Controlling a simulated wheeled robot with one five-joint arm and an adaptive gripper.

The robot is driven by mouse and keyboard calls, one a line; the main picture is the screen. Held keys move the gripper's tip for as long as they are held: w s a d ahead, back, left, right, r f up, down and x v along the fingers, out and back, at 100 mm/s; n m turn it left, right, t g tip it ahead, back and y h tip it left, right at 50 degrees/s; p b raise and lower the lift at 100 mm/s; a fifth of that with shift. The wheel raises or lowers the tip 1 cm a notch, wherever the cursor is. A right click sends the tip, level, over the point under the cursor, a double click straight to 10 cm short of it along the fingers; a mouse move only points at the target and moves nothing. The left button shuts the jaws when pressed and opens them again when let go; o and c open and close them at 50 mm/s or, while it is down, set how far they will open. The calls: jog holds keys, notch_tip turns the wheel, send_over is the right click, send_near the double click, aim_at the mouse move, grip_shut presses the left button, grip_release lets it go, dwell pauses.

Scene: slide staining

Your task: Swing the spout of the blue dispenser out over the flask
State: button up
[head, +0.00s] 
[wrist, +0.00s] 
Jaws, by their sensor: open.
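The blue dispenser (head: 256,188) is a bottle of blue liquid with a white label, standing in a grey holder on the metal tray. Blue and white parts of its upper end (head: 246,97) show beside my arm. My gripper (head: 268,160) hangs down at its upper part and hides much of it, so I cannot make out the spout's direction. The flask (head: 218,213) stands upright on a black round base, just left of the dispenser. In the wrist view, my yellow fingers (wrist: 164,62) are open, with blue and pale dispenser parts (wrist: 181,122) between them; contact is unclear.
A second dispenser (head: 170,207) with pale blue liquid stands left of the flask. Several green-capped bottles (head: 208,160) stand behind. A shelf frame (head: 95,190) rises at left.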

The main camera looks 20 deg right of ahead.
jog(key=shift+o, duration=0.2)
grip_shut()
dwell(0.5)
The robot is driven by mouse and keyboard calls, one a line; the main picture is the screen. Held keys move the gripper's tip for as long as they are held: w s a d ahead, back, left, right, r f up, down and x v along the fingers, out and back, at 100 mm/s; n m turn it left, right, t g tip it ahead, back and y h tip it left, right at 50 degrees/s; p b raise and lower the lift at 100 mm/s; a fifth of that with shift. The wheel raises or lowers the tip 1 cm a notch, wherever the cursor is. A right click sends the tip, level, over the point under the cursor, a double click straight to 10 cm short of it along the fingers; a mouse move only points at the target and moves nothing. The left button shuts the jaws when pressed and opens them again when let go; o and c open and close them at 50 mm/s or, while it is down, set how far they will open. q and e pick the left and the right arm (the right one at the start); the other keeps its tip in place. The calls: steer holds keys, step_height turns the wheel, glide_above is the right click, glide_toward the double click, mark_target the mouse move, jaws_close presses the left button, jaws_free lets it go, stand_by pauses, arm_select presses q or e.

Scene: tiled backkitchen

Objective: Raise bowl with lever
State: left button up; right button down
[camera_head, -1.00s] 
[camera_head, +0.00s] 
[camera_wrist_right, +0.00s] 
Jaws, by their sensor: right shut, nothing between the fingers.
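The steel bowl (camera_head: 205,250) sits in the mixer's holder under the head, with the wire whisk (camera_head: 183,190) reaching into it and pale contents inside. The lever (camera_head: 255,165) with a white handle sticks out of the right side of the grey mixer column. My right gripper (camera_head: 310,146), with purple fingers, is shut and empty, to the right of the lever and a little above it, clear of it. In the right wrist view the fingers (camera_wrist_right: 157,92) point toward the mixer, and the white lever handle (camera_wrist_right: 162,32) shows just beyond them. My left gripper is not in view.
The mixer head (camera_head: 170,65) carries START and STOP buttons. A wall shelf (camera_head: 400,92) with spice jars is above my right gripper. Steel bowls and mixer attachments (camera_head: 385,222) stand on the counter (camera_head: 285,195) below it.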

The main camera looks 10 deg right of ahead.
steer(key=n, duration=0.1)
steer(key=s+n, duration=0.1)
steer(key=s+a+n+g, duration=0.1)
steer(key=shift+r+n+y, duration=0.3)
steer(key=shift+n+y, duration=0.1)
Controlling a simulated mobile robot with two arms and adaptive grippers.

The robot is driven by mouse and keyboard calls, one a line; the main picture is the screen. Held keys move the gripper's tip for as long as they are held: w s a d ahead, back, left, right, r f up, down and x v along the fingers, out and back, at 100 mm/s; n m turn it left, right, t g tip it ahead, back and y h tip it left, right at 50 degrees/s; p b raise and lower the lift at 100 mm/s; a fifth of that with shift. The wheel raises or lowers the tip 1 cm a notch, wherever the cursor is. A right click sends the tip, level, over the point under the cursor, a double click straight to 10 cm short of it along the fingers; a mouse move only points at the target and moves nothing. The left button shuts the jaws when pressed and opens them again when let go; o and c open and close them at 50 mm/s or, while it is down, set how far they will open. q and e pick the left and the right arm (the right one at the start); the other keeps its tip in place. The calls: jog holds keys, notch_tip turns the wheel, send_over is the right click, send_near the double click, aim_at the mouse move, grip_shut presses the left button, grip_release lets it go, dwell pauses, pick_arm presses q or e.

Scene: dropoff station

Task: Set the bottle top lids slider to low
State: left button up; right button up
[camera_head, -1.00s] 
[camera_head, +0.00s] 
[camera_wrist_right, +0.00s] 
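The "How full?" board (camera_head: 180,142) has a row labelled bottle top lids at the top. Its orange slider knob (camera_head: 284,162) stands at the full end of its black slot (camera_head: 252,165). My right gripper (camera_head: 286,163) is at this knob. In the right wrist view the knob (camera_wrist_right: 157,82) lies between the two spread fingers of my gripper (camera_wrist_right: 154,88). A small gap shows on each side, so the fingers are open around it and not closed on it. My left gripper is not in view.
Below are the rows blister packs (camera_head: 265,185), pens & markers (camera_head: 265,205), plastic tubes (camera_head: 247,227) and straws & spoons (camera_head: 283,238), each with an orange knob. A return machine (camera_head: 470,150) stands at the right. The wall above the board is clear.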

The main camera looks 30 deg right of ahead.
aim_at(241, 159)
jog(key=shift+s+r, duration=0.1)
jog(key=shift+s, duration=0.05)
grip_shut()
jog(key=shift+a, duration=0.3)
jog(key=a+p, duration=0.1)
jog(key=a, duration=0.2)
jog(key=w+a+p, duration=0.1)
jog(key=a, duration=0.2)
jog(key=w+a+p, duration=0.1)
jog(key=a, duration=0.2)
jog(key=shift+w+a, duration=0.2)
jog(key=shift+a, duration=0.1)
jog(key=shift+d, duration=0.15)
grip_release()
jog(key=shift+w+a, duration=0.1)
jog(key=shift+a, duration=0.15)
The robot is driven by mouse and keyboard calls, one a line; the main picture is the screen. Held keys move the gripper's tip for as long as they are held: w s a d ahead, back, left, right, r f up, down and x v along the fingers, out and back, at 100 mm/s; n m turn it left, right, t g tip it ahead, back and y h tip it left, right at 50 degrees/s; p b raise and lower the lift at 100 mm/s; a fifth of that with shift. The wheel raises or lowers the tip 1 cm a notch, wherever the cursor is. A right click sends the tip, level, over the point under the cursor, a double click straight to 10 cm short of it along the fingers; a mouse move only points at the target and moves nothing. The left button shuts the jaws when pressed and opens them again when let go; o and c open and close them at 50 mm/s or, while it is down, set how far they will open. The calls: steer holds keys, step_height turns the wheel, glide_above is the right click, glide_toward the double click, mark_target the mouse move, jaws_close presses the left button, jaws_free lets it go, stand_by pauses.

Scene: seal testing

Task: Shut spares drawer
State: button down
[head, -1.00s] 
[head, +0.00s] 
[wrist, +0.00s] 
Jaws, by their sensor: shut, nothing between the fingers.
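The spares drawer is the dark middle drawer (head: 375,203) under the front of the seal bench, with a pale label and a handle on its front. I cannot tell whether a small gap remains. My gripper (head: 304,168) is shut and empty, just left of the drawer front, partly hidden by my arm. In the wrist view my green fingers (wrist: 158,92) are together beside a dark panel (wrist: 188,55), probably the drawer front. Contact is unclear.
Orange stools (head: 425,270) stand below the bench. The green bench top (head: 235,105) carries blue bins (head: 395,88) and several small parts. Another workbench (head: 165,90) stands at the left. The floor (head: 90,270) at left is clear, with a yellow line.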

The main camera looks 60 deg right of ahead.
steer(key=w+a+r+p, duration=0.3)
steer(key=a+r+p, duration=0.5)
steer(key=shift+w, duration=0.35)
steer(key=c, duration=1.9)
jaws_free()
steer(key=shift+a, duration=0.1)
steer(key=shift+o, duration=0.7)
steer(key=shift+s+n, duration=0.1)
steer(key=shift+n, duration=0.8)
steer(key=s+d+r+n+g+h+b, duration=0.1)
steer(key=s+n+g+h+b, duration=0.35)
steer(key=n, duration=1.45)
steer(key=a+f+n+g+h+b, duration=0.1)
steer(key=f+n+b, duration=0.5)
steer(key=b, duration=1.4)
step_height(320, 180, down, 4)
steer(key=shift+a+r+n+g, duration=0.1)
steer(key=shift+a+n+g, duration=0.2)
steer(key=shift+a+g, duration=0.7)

__SHORT PROBLEM__: Report only how many lines in the records contain the word "State".

__TASK RESPONSE__: 4